_Your task_
Leave out the pictures and repeat exactly the lines from the one containing "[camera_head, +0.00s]" through the final line of the listing below.
————————
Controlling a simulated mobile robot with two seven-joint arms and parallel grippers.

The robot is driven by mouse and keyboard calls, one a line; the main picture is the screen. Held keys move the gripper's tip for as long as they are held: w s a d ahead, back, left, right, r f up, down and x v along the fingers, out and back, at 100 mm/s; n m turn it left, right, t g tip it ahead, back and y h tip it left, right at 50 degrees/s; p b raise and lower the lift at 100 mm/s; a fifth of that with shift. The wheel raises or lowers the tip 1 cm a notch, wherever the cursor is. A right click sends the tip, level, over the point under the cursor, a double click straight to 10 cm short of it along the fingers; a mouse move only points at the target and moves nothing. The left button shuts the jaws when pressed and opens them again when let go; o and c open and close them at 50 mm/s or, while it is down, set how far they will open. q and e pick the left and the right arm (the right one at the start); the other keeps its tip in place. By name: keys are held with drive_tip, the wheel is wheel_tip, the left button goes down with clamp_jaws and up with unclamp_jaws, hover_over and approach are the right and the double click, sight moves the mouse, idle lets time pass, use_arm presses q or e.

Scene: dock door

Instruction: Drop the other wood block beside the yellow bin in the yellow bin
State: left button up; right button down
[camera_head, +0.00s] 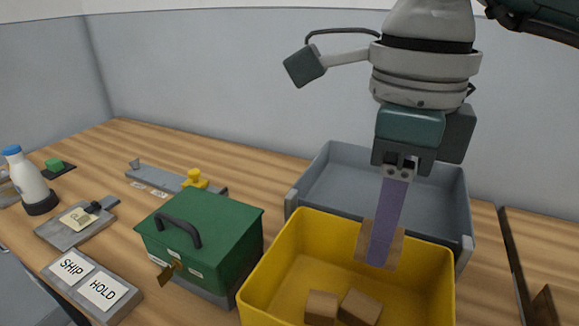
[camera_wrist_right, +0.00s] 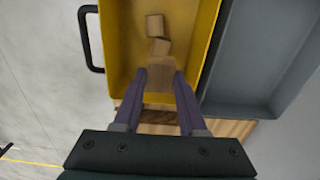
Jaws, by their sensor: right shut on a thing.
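My right gripper (camera_head: 381,258) points down, its purple fingers shut on a wood block (camera_head: 365,243). It holds the block over the far part of the yellow bin (camera_head: 268,262), in front of the bin's back wall. The near finger hides the middle of the block. In the right wrist view the gripper (camera_wrist_right: 160,74) reaches over the bin (camera_wrist_right: 120,60). Two more wood blocks lie on the bin floor, a left one (camera_head: 321,307) and a right one (camera_head: 360,307). My left gripper is not in view.
A grey tray (camera_head: 336,184) stands behind the yellow bin. A green box (camera_head: 205,232) with a dark handle stands left of the bin. SHIP and HOLD labels (camera_head: 88,280) lie at the front left. A bottle (camera_head: 30,180) stands far left.

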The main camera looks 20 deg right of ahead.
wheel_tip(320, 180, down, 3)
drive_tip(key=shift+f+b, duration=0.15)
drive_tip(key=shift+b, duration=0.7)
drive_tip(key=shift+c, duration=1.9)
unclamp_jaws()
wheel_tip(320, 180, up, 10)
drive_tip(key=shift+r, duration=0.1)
————————
_Task solution_
[camera_head, +0.00s] 
[camera_wrist_right, +0.00s] 
Jaws, by their sensor: right shut on a thing.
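My right gripper (camera_head: 381,258) points down, its purple fingers shut on a wood block (camera_head: 365,243). It holds the block over the far part of the yellow bin (camera_head: 268,262), in front of the bin's back wall. The near finger hides the middle of the block. In the right wrist view the gripper (camera_wrist_right: 160,74) reaches over the bin (camera_wrist_right: 120,60). Two more wood blocks lie on the bin floor, a left one (camera_head: 321,307) and a right one (camera_head: 360,307). My left gripper is not in view.
A grey tray (camera_head: 336,184) stands behind the yellow bin. A green box (camera_head: 205,232) with a dark handle stands left of the bin. SHIP and HOLD labels (camera_head: 88,280) lie at the front left. A bottle (camera_head: 30,180) stands far left.

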The main camera looks 20 deg right of ahead.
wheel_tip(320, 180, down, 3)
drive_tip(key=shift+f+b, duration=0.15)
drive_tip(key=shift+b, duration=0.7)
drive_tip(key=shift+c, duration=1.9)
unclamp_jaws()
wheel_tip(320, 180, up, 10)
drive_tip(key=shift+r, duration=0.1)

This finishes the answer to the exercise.